Oof. Well, I wanted a palate cleanser after a series of revisited classics, something new and shiny to comment on. Consider my palate expunged.I knew better than to expect much from Dracula 2000 (Any movie that includes the year in the title can’t help but sound like a Ron Popeil infomercial.) It’s wretched even by lowered standards. And not in a vampy, campy or so-bad-it’s-good way. I’d have happily accepted a glob of queso fundido as an antidote to more serious versions. But hey, if you’re gonna go there, at least deliver the goods. Apparently the full title of this flick is Wes Craven Presents Dracula 2000, but Craven is an Executive Producer–which I’m pretty sure means he accepted a check so they could prepend his name. I hope that’s the case, for it would be a shame if someone of his caliber had a hand in the actual production.

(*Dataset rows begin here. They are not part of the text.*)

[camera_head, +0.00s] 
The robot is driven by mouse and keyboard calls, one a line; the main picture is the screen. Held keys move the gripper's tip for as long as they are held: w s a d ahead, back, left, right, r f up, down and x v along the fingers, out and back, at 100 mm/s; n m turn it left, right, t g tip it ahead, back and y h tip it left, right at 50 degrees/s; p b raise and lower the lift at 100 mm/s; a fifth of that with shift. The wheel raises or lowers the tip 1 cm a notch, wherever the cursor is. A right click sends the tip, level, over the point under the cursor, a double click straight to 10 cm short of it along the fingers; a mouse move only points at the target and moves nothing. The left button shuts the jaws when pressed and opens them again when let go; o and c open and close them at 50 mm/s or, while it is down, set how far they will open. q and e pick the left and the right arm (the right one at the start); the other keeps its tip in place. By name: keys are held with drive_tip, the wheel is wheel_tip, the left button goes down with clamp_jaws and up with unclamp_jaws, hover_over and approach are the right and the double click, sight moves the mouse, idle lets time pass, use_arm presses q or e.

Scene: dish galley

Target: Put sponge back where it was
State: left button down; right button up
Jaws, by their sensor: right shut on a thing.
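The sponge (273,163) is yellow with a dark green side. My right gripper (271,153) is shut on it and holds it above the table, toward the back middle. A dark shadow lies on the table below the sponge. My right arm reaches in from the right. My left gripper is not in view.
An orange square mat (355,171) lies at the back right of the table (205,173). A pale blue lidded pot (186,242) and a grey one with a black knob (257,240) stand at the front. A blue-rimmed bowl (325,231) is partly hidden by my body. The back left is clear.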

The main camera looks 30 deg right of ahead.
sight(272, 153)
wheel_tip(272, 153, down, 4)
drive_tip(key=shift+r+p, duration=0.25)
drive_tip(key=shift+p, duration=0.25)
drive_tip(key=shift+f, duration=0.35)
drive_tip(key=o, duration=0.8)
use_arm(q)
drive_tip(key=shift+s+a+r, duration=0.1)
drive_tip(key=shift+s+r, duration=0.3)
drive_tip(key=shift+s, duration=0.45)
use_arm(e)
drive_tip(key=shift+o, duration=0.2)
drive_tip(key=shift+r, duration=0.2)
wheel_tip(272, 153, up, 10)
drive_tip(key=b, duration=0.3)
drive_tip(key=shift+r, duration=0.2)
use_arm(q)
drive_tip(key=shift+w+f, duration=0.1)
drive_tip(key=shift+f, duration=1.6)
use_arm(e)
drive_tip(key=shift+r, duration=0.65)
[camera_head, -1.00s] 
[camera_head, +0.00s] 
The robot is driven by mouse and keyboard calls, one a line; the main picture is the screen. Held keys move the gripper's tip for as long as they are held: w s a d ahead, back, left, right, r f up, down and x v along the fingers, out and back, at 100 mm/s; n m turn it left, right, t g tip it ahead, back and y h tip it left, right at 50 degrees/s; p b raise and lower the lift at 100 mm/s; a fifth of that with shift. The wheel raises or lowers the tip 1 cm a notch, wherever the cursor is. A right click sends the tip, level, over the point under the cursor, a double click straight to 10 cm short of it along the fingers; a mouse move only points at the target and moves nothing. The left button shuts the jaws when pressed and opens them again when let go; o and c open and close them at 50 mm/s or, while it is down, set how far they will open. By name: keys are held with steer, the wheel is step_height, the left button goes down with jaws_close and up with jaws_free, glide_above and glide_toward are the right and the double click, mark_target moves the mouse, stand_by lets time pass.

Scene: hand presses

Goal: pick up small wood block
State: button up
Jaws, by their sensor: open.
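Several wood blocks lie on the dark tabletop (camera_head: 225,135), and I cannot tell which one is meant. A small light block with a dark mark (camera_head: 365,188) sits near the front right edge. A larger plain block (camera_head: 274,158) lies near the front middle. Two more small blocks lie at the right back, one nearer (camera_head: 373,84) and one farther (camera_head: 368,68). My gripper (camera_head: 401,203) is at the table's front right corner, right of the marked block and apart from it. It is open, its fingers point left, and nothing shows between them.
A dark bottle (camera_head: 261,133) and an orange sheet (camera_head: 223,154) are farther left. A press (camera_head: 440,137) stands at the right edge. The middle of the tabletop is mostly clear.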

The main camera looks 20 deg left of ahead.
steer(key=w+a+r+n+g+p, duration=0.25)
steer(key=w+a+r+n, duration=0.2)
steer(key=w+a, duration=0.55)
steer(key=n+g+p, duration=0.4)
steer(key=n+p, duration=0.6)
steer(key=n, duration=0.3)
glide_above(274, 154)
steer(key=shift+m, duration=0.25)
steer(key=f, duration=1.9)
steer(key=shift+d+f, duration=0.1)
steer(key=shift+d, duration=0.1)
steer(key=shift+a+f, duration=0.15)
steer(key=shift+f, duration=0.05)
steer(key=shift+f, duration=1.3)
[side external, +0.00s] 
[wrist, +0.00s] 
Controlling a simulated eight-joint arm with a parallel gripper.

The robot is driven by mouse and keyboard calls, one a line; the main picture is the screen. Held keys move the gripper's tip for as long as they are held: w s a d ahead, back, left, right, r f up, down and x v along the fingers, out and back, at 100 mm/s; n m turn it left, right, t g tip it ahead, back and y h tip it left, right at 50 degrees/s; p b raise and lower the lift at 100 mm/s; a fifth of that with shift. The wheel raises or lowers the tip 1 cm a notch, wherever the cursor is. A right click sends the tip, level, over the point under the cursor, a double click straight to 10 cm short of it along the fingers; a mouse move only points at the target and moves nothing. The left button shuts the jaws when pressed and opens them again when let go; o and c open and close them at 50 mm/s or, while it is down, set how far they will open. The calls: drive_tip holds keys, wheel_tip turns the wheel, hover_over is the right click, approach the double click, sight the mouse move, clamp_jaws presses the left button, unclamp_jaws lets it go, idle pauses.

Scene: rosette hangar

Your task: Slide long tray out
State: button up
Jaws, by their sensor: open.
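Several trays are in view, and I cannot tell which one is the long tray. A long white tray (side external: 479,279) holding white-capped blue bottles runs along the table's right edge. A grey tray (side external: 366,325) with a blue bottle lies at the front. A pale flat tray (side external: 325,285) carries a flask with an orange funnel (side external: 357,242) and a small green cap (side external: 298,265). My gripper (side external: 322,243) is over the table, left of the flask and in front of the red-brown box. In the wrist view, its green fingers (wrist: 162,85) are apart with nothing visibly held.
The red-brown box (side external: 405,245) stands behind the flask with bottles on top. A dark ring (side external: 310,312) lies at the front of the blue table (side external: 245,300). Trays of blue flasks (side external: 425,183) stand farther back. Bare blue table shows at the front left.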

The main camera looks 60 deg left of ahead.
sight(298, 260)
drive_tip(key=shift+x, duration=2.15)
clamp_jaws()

Director Patrick Lussier and writer Joel Soisson can’t decide what type of movie to make. For the first fifteen minutes it’s a heist/caper tale in which a team of… guys with guns and flak suits (don’t bother with more than that because they disappear shortly) raid a vault expecting a fat paycheck but only succeed in opening Dracula’s sealed coffin. Think Ocean’s 11 with oceans of blood. Oops. Then we shift into drama mode and discover that the vault’s owner is none other than Abraham Van Helsing (Christopher Plummer), still kicking vampire ass after a century or so of prolonging his life using Dracula’s blood. He has some tense moments with his protégé, Simon (Jonny Lee Miller), who’s here to draw brooding youngsters into the theater. They realize the freed Count is after Van Helsing’s daughter, Mary (Justine Waddell), because revenge. It’s unclear if Mary has been leading a prolonged life or or was conceived by a 100+ year old man. I know. Don’t think too hard on it. We’re only about halfway there.Then we shift into softcore Skinemax mode for some quasi-sexytime while Dracula seduces and puts the bite on some modern women–because what is Dracula without his trio of undead brides? Jennifer Esposito, Jeri Ryan and Vitamin C (?) chew the scenery, and a few random necks, while spouting sexist claptrap like, “You Brits like to sweet-talk and you Brits like to romance, but all I wanna do is suck!” As tensions rise cast members one-up each other by shouting groan-inducing puns and wannaba catchphrases: “Never fuck with an antiques dealer!” You see the jump scares coming from several hundred frames back (whenever the camera follows someone as they back up, of course) and the bon mots fall flat more often than not. A few of them are fun, like Dracula’s update of his own catchphrase: “I never drink… beer.” Too few and far between.
From there we head to New Orleans, for no reason other than to feature some gothic architecture and religious kitsch. In case the pounding, growling Nu-Metal soundtrack isn’t enough to chain the film to the late ’90s, Dracula goes looking for Mary in a Virgin Megastore. (Remember those?) Nathan Fillion does nothing whatsoever in a cameo as a priest(!). From here on out it’s pure action movie madness. Several wisecracking battles later, the film finally reveals its big twist: Dracula is really Judas Iscariot, who was refused death after betraying Jesus Christ! The movie makes sure you figure this out before the Big Reveal, as Mary tries to figure out why Drac hates all things biblical and especially silver (wink wink). Something something, Dracula/Judas bursts into flames and Mary keeps watch over his ashes until the inevitable sequel.
This is New Adult Dracula, featuring an unrecognizable, pre-300 Gerard Butler as the Prince of Darkness. He’s part Ramone and part romance cover, adequate for what’s required but never convincing as a 2,000-year-old tortured soul. He’s not frightening, but neither is the rest of the film. It’s a horror movie that seems to have misplaced the horror.
Turning Judas into a vampire could have worked. Christopher Plummer as an aging Van Helsing should have worked. And yet, here we are. A bad movie was made with King Leonidas, Baron von Trapp, Sherlock Holmes, Mal Reynolds and Seven of Nine–a statistical improbability. The humanity!
Dracula 2000 earns 0 out of 2 fangs out. Get this vampire some dentures! And let us never speak of this again.